Search the material for the string "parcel", then report how many lines hold it, with no other text.

- Data excerpt:
-*-

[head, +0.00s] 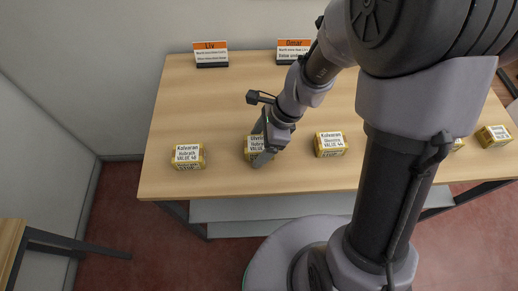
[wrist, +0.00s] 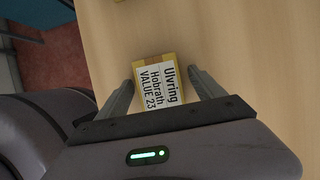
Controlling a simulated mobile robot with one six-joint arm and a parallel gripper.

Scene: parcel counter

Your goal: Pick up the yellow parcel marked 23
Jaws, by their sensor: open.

-*-

- Response to this exercise: 2